SMB's calculation is as follows. Pursuant to section 340.6, it had one year to file suit against Horn, commencing either on October 27, 2013, when SMB discharged Horn, or on November 1, 2013, when the trial court in the underlying action granted Horn's request to withdraw as counsel. Assuming the latter date of November 1, 2013 date is controlling, SMB timely filed the federal action on October 20, 2014, on the 354th day after the November 1, 2013 order. By filing in federal court, SMB "stopped the clock," so as to suspend the running of the statute of limitations. When the district court dismissed the federal action on May 7, 2018, the statute of limitations began to run again. At that juncture, 11 days remained of the one-year period. SMB promptly refiled its action in state court a mere two days later, making this action timely.

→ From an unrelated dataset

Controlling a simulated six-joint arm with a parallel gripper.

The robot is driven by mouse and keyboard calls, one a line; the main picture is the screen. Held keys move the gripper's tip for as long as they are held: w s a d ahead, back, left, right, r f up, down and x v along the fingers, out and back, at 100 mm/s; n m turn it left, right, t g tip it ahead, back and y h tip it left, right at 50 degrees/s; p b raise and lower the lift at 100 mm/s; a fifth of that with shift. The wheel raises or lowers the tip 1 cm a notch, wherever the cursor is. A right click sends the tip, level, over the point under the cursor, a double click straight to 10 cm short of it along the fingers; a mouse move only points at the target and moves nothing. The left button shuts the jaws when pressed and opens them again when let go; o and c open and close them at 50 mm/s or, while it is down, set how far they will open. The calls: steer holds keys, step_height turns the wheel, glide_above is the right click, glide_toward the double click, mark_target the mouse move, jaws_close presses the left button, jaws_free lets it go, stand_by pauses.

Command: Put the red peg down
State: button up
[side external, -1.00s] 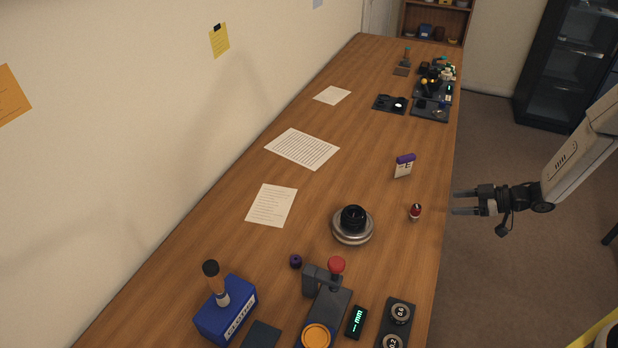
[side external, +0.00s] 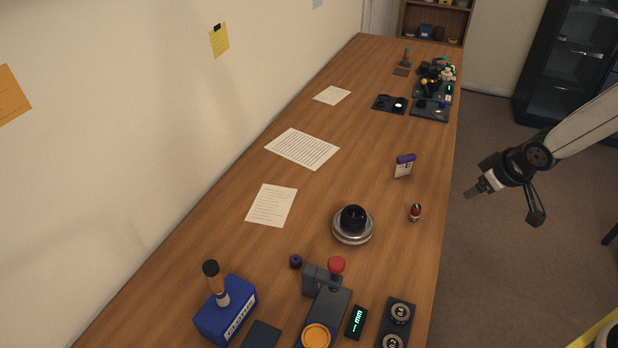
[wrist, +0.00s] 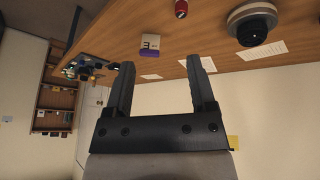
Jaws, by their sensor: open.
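The red peg (side external: 416,212) stands on the wooden table near its right edge, its top pale or metallic. It also shows at the top of the wrist view (wrist: 181,8). My gripper (side external: 471,194) is off the table's right edge, apart from the peg and empty. In the wrist view my gripper's two fingers (wrist: 160,78) are spread wide with nothing between them.
A black lens on a round silver stand (side external: 352,237) is left of the peg. A small purple-topped card block (side external: 404,166) stands behind it. A press with a red knob (side external: 337,265) and a blue box (side external: 226,311) are in front. Papers lie on the left.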

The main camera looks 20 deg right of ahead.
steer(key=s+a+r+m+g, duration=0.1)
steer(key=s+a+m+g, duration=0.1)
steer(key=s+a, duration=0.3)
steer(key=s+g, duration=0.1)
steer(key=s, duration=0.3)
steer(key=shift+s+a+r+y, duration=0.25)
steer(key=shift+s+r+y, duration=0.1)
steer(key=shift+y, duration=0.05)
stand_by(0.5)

We note SMB's "start/stop" theory is similar to the rule for calculating the statute of limitations for commencing a malicious prosecution action when an appeal is taken in the underlying litigation. (Roger Cleveland Golf Co., Inc. v. Krane & Smith, APC (2014) 225 Cal.App.4th 660, 668, disapproved on other grounds by Lee v. Hanley (2015) 61 Cal.4th 1225, 1239.)

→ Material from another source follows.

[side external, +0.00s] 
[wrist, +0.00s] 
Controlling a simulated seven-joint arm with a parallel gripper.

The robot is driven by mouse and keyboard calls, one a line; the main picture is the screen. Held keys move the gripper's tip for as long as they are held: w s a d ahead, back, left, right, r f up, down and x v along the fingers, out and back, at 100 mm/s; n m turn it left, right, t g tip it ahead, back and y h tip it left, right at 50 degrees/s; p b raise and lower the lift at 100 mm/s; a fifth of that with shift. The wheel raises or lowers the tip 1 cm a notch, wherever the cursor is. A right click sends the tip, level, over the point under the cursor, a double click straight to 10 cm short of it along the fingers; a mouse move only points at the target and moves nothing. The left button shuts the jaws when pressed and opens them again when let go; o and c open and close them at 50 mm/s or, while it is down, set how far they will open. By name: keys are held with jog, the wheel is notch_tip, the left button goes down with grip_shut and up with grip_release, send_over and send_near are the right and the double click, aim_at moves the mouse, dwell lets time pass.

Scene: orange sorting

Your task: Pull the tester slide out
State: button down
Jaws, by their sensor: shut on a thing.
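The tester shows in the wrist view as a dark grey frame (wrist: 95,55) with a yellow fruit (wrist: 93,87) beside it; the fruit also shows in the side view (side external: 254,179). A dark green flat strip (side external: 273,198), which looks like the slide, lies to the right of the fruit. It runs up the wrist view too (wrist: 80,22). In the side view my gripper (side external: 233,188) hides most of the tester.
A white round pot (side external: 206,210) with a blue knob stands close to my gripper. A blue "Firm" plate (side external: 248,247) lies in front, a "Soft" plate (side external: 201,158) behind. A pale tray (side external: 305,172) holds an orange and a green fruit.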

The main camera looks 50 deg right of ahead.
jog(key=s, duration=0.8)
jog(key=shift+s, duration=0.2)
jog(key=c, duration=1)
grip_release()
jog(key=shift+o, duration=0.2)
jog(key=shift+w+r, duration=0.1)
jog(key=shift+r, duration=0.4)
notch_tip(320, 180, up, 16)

Thus, the essential issue presented is whether the statute of limitations was tolled during the pendency of SMB's federal action against Horn.
b. Section 340.6 and its exclusive tolling provisions.
The controlling statute, section 340.6, states in relevant part: "(a) An action against an attorney for a wrongful act or omission, other than for actual fraud, arising in the performance of professional services shall be commenced within one year after the plaintiff discovers, or through the use of reasonable diligence should have discovered, the facts constituting the wrongful act or omission, or four years from the date of the wrongful act or omission, whichever occurs first. . . . Except for a claim for which the plaintiff is required to establish his or her factual innocence, in no event shall the time for commencement of legal action exceed four years except that the period shall be tolled during the time that any of the following exist:
"(1) The plaintiff has not sustained actual injury.
"(2) The attorney continues to represent the plaintiff regarding the specific subject matter in which the alleged wrongful act or omission occurred.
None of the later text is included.